Coalition says it launched strike at airport in Yemen capital

Last updated on: 19 December,2018 06:51 pm

It is the first air strike that the alliance has confirmed carrying out at the airport.

RIYADH (AFP) - The Saudi-led coalition fighting on the side of Yemen’s government said it launched an air strike Wednesday at the airport in the rebel-held capital Sanaa, destroying a drone.

It is the first air strike that the alliance has confirmed carrying out at the airport since peace talks last week in Sweden that resulted in a ceasefire accord for the battleground port city of Hodeida.

The coalition said in a statement carried by the state-run Al-Ekhbariya news channel that it targeted an unmanned aerial vehicle and "destroyed the aircraft that was in the process of preparing to be launched, thwarting an imminent terrorist attack".

The coalition said that the Huthis are using the airport "as a military camp in violation of international humanitarian law".

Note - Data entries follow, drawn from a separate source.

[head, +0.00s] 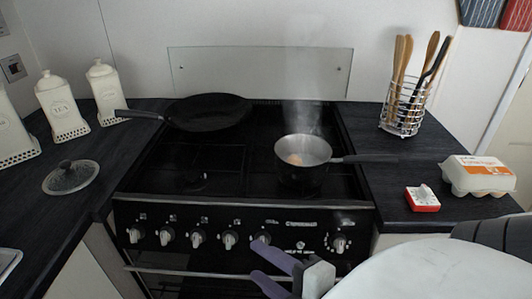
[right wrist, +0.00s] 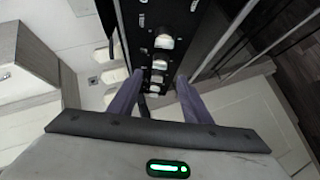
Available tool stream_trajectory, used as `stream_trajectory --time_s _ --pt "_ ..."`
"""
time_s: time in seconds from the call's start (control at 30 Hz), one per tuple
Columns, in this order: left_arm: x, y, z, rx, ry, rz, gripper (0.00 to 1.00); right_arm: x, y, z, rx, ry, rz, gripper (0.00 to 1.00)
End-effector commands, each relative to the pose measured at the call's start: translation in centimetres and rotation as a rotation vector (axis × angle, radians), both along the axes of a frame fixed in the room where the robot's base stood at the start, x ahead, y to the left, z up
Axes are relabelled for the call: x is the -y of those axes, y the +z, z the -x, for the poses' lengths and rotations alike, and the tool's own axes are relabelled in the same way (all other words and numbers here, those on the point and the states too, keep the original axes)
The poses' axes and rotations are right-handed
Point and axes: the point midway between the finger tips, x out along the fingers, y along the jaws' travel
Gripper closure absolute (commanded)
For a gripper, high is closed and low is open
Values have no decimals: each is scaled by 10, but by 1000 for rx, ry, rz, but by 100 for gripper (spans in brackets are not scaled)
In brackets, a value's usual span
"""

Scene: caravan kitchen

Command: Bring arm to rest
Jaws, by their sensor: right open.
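My right gripper (head: 272,265) is in front of the stove's control panel, low in the head view, with its two purple fingers apart and nothing between them. In the right wrist view the open fingers (right wrist: 152,98) point toward the row of stove knobs (right wrist: 160,62). I cannot tell whether a finger touches a knob. My right arm's white link fills the bottom right of the head view. My left gripper is not in view.
A steaming saucepan (head: 318,152) holding something orange-brown and a black frying pan (head: 210,112) sit on the stove (head: 190,165). A glass lid (head: 70,178) lies on the left counter. A red-and-white timer (head: 422,199), egg carton (head: 478,176) and utensil holder (head: 402,118) stand right.

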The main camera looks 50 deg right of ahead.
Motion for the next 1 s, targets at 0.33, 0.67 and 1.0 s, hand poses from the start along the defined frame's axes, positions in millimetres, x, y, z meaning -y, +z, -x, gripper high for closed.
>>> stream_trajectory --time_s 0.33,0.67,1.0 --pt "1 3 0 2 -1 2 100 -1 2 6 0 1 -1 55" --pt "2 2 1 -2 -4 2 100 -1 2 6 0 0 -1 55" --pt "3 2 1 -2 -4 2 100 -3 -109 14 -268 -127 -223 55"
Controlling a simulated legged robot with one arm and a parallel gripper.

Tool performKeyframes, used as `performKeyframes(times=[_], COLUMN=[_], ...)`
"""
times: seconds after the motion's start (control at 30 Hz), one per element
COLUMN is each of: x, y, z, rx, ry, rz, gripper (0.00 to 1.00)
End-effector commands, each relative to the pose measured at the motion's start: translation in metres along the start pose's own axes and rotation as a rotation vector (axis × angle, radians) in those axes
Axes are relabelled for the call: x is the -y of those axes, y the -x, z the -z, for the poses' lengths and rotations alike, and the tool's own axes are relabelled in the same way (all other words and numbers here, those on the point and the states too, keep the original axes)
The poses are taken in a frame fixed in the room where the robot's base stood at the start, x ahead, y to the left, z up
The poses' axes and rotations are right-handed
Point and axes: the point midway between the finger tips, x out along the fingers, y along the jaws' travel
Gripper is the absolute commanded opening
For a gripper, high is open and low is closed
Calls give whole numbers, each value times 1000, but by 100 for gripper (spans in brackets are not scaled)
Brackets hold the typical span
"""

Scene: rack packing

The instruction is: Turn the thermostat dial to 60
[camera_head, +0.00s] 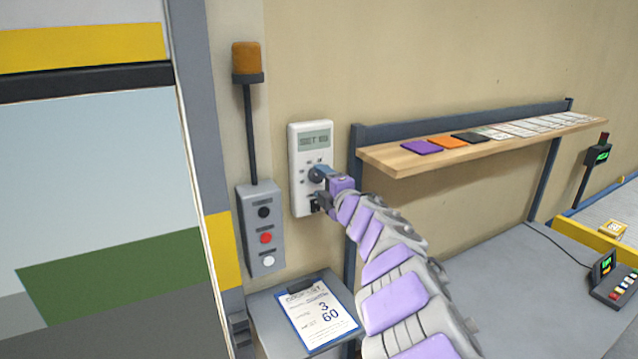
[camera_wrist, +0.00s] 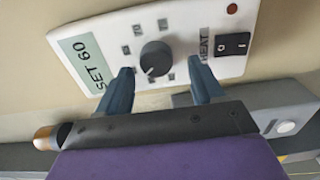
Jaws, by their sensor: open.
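The white thermostat (camera_head: 298,148) is mounted on the wall, left of the shelf. It also shows in the wrist view (camera_wrist: 190,22), where its display (camera_wrist: 92,68) reads SET 60. The dark round dial (camera_wrist: 155,58) has small square marks around it. My gripper (camera_wrist: 161,72) is open, with one finger to each side of the dial and a visible gap between each finger and the dial. In the head view my gripper (camera_head: 320,186) reaches the thermostat and partly covers its lower half. A black switch (camera_wrist: 233,44) marked HEAT sits beside the dial.
A grey box (camera_head: 260,225) with black, red and white buttons is left of the thermostat, under an orange lamp (camera_head: 248,58). A clipboard (camera_head: 318,314) showing 3 and 60 lies below. A wooden shelf (camera_head: 400,163) with coloured cards juts out at right.

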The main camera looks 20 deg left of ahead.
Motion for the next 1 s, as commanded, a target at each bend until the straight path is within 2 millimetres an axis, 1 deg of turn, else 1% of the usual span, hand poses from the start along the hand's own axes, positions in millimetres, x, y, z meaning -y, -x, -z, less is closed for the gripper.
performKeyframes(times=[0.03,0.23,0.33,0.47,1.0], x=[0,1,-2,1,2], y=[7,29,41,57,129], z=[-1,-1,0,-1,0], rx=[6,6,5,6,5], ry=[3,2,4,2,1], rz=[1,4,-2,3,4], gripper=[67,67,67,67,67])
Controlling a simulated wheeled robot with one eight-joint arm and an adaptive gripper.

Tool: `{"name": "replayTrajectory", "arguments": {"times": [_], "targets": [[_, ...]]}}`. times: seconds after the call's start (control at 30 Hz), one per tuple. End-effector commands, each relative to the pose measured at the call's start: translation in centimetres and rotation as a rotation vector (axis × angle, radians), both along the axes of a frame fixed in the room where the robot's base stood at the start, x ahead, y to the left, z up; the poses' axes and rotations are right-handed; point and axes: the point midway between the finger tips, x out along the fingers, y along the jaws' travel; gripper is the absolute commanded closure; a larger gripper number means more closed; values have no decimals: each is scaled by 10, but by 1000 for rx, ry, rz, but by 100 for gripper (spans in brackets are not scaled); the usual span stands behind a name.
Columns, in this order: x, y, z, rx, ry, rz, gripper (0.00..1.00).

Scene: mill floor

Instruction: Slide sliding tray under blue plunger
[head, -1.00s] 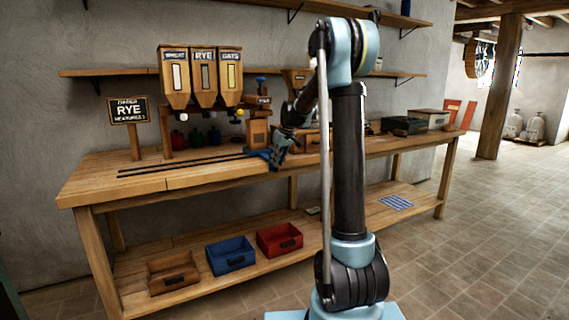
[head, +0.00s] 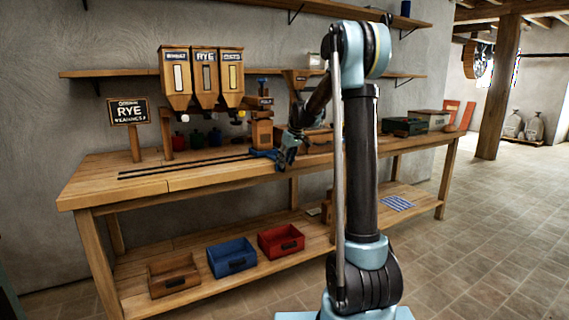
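The blue plunger (head: 262,84) stands upright at the top of a wooden press (head: 262,126) on the bench, right of the hoppers. Two dark rails (head: 185,166) run along the bench top toward the foot of this press. A small blue shape (head: 264,154) lies at the right end of the rails, just in front of the press; it may be the sliding tray, but its outline merges with my gripper. My gripper (head: 284,156) is low over the bench beside that shape. Its fingers are too small and dark to show whether they are open or touching it.
Three hoppers (head: 204,78) and a RYE order sign (head: 128,111) stand at the back left. The bench top (head: 130,190) is clear left of the rails. Boxes (head: 402,126) stand at its right end. Brown, blue and red bins (head: 231,257) sit on the lower shelf.

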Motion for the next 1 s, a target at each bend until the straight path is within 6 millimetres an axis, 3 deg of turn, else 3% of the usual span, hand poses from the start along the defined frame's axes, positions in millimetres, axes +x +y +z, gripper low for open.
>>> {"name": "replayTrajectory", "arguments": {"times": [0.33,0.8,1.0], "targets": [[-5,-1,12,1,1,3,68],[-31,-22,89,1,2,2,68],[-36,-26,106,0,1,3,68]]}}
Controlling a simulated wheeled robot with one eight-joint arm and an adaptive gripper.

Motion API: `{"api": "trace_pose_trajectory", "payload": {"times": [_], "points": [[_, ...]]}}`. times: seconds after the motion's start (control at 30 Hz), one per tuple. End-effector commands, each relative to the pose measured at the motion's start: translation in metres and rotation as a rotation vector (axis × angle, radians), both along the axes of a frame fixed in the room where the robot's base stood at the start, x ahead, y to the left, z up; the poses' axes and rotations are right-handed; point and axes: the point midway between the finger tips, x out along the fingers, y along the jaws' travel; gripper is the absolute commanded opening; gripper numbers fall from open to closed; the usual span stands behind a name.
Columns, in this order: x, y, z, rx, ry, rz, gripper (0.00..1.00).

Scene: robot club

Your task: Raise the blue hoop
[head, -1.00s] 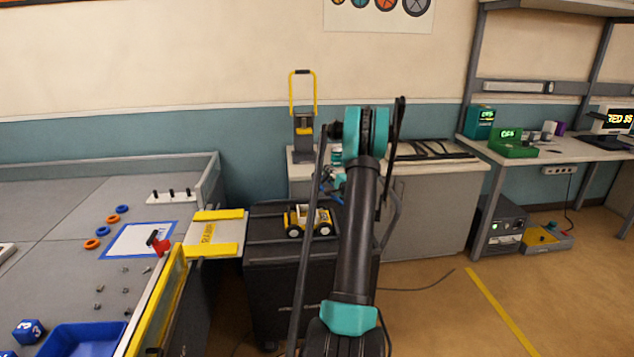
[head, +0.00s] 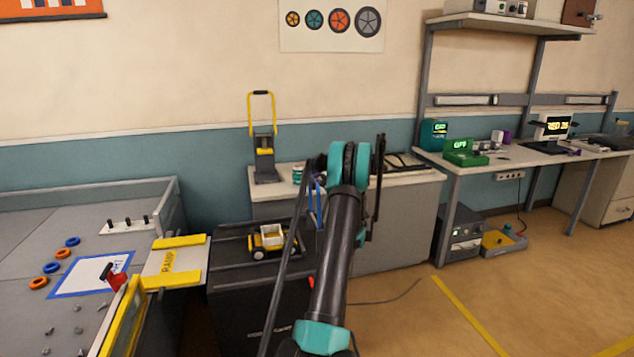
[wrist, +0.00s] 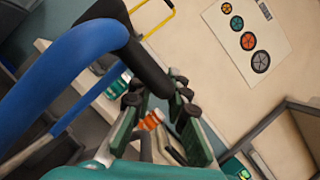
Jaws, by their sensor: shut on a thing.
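The blue hoop (wrist: 75,55) is large and near on the left of the wrist view. It has thick blue tubing and a black grip section. My gripper (wrist: 160,92) is shut on the black section, with dark green fingers on either side of it. In the head view the blue hoop (head: 319,203) shows only as narrow, nearly upright blue strips below my wrist. My arm hides most of it and the gripper there. Its lower ends cannot be made out.
A black case (head: 262,300) carries a yellow toy vehicle (head: 267,243). A yellow-handled stand (head: 264,150) stands on the grey cabinet behind. A yellow ramp plate (head: 174,262) joins the field at left. Open floor lies at right.

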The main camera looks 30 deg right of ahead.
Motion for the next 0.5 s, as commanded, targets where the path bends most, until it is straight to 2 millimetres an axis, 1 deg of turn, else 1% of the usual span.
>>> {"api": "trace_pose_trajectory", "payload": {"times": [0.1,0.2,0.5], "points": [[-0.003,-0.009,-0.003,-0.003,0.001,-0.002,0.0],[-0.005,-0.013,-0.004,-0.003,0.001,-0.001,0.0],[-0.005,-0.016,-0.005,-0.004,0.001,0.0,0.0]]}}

The strike Wednesday comes nearly a week after an agreement between the government and the Iran-aligned Huthi rebels on the withdrawal of fighters from Hodeida and a planned swap of around 15,000 prisoners.

A "mutual understanding" was also reached to facilitate aid deliveries to Yemen’s third city Taiz -- under the control of loyalists but besieged by rebels.

No deal was reached on the future of Sanaa airport, which has been closed to commercial flights for nearly three years. The airport will be discussed at the next round of talks, UN envoy Martin Griffiths said.

The two sides have agreed to meet again in late January to define the framework for negotiations on a comprehensive peace settlement.

The war between the Huthi Shiite rebels and troops loyal to President Abedrabbo Mansour Hadi escalated in 2015, when he fled into Saudi exile and the coalition intervened.

Since then, the war has killed some 10,000 people, according to the World Health Organization, although human rights groups say the real death toll could be five times as high.

The conflict has also pushed 14 million people to the brink of famine in what the United Nations describes as the world’s worst humanitarian crisis.